BEC-BCS Crossover and the EoS of Strongly Interacting Systems

TL;DR

This paper investigates the BEC-BCS crossover in strongly interacting quark systems, emphasizing the importance of diquark-diquark repulsion for maintaining positive pressure and exploring implications for compact star physics and magnetic field effects.

Contribution

It introduces a self-consistent treatment of diquark-diquark repulsion, identifying a critical coupling that stabilizes the system and prevents collapse at zero temperature.

Findings

Diquark-diquark repulsion prevents collapse into a pressureless state.

A critical coupling value stabilizes the diquark gas at zero temperature.

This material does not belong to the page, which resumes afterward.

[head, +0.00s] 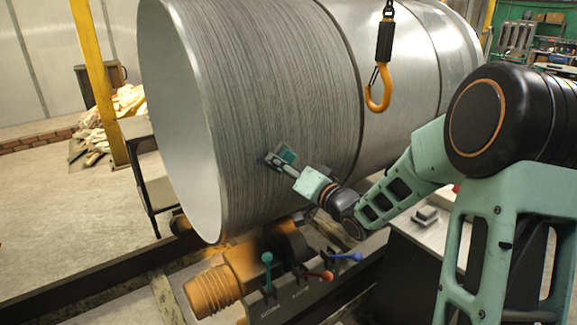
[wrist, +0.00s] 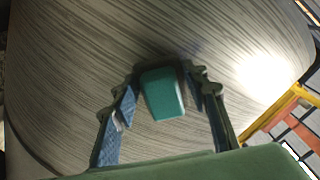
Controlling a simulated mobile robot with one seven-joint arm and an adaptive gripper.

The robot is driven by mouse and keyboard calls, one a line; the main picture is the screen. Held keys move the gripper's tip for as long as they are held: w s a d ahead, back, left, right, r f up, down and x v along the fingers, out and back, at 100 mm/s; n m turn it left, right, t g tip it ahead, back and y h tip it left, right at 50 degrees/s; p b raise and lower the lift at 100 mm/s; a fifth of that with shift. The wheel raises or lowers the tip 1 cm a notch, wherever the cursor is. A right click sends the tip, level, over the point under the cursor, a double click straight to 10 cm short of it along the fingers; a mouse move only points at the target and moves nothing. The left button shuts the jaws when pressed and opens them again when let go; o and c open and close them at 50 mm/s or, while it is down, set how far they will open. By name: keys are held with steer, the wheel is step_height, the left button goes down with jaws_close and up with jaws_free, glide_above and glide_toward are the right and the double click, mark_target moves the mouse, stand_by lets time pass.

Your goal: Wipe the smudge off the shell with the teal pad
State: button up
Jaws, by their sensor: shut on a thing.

Magnetic fields influence the BEC-BCS crossover behavior.

Abstract

We show that at sufficiently strong coupling, quarks form a BEC system that does not collapse into a pressureless gas at zero temperature only if the diquark-diquark repulsion is self-consistently taken into account. It is found that there is a critical value of the coupling constant of the diquark-diquark interaction beyond which the tendency at zero temperature of the strongly interacting diquark gas to condense into the system ground state with zero momentum is compensated by the repulsion between diquarks so keeping a positive pressure with no significant variation along the whole strongly interacting region. We discuss possible implications of the diquark-diquark interaction for the astrophysics of compact stars. Also we analyze the effect of a strong magnetic field for the BEC-BCS crossover.